## TASK TO CARRY OUT
Copy every line with the string "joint" in it.

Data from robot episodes

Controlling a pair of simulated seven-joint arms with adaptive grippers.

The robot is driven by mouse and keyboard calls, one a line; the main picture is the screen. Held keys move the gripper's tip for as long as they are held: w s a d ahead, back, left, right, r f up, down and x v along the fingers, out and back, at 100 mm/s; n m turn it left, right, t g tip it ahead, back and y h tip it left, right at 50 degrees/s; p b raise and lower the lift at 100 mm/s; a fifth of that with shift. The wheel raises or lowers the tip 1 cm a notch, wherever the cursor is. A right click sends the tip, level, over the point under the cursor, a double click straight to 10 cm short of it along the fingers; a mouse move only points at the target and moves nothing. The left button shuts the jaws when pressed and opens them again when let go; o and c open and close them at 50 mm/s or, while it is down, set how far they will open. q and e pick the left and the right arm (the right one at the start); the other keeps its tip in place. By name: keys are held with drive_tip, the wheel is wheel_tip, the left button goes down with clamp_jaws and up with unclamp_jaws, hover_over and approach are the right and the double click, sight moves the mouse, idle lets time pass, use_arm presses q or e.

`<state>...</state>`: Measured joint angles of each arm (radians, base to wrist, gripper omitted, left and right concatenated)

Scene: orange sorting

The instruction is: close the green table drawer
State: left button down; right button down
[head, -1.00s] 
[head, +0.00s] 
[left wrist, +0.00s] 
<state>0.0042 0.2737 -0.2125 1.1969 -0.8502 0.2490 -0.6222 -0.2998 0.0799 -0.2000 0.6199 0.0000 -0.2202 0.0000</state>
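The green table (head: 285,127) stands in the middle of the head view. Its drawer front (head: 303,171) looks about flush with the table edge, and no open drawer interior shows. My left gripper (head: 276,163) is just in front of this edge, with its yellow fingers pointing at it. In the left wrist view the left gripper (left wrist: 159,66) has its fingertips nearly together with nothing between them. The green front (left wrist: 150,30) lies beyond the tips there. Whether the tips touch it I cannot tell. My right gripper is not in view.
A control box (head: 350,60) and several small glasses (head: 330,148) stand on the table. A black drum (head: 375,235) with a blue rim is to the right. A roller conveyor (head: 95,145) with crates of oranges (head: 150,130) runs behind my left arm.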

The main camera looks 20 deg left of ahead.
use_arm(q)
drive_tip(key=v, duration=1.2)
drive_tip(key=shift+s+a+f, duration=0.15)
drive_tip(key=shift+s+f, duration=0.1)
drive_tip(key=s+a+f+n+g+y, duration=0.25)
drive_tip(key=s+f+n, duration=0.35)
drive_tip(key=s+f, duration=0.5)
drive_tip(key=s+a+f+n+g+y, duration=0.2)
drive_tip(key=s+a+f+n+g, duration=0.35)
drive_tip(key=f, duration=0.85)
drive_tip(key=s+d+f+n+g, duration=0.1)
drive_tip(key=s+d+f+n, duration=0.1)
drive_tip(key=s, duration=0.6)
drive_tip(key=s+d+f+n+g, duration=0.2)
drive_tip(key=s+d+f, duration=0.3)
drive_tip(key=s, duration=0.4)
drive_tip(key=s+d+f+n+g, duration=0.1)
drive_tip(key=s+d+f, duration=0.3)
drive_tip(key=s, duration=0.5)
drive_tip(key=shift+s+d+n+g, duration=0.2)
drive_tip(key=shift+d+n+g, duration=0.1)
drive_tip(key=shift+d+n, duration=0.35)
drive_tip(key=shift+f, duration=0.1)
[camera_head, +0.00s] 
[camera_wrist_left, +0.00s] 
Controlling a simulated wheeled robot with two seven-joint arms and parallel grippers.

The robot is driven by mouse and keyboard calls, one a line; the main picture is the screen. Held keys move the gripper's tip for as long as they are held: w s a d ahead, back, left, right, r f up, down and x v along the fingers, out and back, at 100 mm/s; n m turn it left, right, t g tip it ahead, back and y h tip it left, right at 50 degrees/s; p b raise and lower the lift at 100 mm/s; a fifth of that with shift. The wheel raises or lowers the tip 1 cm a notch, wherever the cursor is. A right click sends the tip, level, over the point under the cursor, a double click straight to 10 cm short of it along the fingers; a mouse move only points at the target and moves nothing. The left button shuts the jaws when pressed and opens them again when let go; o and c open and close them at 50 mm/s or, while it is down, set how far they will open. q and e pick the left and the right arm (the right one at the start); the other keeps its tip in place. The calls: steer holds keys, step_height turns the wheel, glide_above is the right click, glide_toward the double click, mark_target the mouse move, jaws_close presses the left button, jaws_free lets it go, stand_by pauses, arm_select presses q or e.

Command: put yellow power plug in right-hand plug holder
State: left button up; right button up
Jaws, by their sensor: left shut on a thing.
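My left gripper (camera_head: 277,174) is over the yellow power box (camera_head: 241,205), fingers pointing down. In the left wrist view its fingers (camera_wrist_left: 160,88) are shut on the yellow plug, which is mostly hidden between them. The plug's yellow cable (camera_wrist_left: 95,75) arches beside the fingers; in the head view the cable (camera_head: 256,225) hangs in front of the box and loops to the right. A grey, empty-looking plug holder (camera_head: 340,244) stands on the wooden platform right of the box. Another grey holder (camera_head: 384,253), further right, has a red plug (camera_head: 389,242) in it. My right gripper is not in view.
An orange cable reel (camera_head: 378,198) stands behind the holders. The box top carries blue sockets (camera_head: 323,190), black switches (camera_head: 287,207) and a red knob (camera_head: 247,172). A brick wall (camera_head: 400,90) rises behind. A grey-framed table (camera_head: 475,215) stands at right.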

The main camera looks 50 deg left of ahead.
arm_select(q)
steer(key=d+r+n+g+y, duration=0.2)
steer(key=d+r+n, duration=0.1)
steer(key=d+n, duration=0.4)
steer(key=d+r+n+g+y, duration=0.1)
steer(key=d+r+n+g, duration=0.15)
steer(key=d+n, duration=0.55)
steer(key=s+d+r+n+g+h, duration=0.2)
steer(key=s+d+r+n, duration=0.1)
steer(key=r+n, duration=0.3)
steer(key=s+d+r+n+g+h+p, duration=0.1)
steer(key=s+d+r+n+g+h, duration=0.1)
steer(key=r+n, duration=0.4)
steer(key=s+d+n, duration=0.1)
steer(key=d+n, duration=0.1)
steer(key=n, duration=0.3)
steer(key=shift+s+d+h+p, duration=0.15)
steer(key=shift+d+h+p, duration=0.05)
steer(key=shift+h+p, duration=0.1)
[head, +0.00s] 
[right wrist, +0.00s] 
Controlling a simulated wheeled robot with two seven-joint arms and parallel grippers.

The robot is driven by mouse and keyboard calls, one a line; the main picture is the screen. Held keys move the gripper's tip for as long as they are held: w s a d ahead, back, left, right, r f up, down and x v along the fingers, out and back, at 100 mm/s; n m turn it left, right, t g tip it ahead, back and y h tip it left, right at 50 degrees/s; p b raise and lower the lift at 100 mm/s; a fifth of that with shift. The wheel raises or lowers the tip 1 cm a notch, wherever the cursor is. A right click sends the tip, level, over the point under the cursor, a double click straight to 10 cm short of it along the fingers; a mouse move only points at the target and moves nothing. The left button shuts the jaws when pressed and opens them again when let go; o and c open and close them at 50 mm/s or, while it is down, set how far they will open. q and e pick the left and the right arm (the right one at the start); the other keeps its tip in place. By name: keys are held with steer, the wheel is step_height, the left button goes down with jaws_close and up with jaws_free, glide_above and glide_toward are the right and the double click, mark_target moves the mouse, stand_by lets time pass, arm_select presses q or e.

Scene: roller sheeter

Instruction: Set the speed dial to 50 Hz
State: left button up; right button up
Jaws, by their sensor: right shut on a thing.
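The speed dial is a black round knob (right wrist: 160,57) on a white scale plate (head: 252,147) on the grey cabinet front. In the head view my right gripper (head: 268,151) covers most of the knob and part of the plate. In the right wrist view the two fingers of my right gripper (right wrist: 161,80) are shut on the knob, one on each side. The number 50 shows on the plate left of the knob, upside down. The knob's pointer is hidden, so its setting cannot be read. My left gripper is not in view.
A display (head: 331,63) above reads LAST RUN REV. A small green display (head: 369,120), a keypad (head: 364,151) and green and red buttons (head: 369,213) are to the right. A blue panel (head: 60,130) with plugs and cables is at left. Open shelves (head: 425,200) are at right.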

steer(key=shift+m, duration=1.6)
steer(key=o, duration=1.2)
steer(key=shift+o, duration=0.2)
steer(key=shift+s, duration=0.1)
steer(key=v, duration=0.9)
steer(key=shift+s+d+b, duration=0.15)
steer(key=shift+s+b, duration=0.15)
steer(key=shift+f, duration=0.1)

## TASK ANSWER
Controlling a pair of simulated seven-joint arms with adaptive grippers.
`<state>...</state>`: Measured joint angles of each arm (radians, base to wrist, gripper omitted, left and right concatenated)
Controlling a simulated wheeled robot with two seven-joint arms and parallel grippers.
Controlling a simulated wheeled robot with two seven-joint arms and parallel grippers.

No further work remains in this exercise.